- [Brief]:
Leave the pictures out. Retype exactly the lines below from the one containing "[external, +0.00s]" through the one containing "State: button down", and no others.

- [Records to use]:
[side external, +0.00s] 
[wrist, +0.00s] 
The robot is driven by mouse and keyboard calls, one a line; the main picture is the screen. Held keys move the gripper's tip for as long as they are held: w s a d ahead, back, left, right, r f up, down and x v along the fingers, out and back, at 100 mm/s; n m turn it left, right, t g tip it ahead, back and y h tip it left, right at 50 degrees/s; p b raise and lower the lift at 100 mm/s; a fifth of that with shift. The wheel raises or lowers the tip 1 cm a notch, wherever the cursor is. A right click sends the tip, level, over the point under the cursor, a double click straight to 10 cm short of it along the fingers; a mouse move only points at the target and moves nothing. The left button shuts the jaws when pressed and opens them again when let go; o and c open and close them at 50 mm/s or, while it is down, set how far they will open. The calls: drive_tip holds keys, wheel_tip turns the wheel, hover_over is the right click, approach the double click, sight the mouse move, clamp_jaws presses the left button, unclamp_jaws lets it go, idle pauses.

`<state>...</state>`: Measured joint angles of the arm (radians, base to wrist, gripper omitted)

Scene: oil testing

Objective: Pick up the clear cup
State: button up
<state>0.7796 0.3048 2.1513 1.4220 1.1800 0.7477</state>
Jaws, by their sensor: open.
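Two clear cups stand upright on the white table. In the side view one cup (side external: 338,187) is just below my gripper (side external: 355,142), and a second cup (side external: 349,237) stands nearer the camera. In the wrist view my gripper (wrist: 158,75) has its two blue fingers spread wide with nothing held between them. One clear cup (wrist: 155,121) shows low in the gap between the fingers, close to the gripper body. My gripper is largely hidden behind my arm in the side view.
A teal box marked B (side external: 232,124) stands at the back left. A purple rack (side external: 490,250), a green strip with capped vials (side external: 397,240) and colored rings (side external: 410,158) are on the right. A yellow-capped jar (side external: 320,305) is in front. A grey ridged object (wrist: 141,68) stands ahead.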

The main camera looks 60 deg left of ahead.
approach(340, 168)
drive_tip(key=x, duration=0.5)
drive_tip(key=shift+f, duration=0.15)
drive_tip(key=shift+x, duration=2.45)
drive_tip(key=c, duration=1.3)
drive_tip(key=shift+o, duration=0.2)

==

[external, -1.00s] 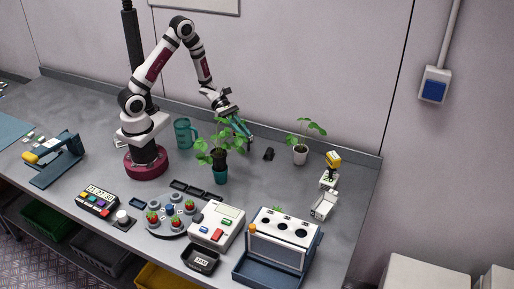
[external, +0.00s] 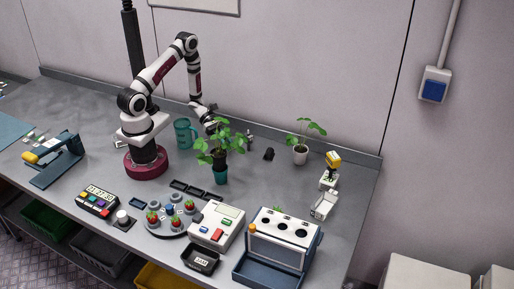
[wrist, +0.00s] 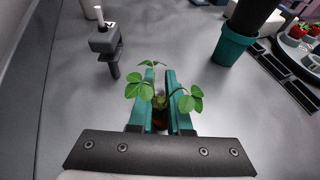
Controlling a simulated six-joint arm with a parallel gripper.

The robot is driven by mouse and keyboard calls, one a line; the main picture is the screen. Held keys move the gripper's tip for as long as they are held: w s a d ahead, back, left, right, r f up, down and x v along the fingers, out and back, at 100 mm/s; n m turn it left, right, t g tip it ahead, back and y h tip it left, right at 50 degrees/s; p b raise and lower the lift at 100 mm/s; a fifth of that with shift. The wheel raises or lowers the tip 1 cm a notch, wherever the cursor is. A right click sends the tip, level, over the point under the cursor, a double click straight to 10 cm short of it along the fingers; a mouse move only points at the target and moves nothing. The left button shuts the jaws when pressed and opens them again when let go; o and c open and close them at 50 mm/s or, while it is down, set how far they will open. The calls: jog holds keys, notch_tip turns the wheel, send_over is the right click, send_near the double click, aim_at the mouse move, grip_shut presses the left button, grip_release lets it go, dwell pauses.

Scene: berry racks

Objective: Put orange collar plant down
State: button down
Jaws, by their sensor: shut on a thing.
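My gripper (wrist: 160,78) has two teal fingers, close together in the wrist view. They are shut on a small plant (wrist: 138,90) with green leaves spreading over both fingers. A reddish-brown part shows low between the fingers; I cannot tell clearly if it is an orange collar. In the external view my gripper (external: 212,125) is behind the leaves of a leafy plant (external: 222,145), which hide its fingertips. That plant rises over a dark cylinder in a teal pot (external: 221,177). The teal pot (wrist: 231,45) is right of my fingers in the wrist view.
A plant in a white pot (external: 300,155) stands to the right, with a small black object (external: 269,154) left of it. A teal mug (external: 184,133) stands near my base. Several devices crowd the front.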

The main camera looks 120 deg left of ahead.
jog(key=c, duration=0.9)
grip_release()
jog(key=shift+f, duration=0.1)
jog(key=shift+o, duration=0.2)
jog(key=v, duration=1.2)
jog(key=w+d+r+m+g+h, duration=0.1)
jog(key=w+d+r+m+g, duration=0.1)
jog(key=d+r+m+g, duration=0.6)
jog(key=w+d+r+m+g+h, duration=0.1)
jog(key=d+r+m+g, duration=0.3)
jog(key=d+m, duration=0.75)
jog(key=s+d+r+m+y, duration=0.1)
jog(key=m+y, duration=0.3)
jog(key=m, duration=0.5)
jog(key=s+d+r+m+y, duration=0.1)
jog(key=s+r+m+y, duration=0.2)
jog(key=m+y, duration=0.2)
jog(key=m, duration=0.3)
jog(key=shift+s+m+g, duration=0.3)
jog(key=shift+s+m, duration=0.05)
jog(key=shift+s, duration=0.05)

---

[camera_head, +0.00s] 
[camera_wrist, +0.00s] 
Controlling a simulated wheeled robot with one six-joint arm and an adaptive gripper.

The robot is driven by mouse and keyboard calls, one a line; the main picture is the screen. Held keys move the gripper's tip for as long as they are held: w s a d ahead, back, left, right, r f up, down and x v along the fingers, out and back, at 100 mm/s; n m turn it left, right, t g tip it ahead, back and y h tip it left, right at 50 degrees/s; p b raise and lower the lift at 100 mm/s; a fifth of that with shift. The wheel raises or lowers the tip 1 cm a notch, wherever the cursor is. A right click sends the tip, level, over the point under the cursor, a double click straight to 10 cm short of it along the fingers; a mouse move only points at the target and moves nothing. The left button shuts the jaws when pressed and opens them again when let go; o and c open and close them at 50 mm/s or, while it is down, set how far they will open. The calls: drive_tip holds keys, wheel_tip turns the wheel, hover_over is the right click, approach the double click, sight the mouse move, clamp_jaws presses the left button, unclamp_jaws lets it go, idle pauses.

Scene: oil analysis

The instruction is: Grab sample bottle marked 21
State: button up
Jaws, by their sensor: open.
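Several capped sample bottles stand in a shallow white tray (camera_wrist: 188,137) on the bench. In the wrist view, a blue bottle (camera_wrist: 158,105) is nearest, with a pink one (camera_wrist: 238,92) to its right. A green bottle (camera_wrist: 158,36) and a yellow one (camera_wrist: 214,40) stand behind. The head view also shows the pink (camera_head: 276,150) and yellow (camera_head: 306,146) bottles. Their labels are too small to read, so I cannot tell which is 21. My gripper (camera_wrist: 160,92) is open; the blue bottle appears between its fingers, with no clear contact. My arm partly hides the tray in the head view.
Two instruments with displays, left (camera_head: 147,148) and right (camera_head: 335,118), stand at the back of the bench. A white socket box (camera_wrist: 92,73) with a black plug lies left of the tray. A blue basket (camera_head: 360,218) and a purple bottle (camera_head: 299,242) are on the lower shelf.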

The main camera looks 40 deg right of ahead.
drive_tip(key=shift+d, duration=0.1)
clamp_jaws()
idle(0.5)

- [Written answer]:
[external, +0.00s] 
[wrist, +0.00s] 
Controlling a simulated six-joint arm with a parallel gripper.

The robot is driven by mouse and keyboard calls, one a line; the main picture is the screen. Held keys move the gripper's tip for as long as they are held: w s a d ahead, back, left, right, r f up, down and x v along the fingers, out and back, at 100 mm/s; n m turn it left, right, t g tip it ahead, back and y h tip it left, right at 50 degrees/s; p b raise and lower the lift at 100 mm/s; a fifth of that with shift. The wheel raises or lowers the tip 1 cm a notch, wherever the cursor is. A right click sends the tip, level, over the point under the cursor, a double click straight to 10 cm short of it along the fingers; a mouse move only points at the target and moves nothing. The left button shuts the jaws when pressed and opens them again when let go; o and c open and close them at 50 mm/s or, while it is down, set how far they will open. The calls: jog holds keys, notch_tip turns the wheel, send_over is the right click, send_near the double click, aim_at the mouse move, grip_shut presses the left button, grip_release lets it go, dwell pauses.

Scene: berry racks

Objective: Put orange collar plant down
State: button down

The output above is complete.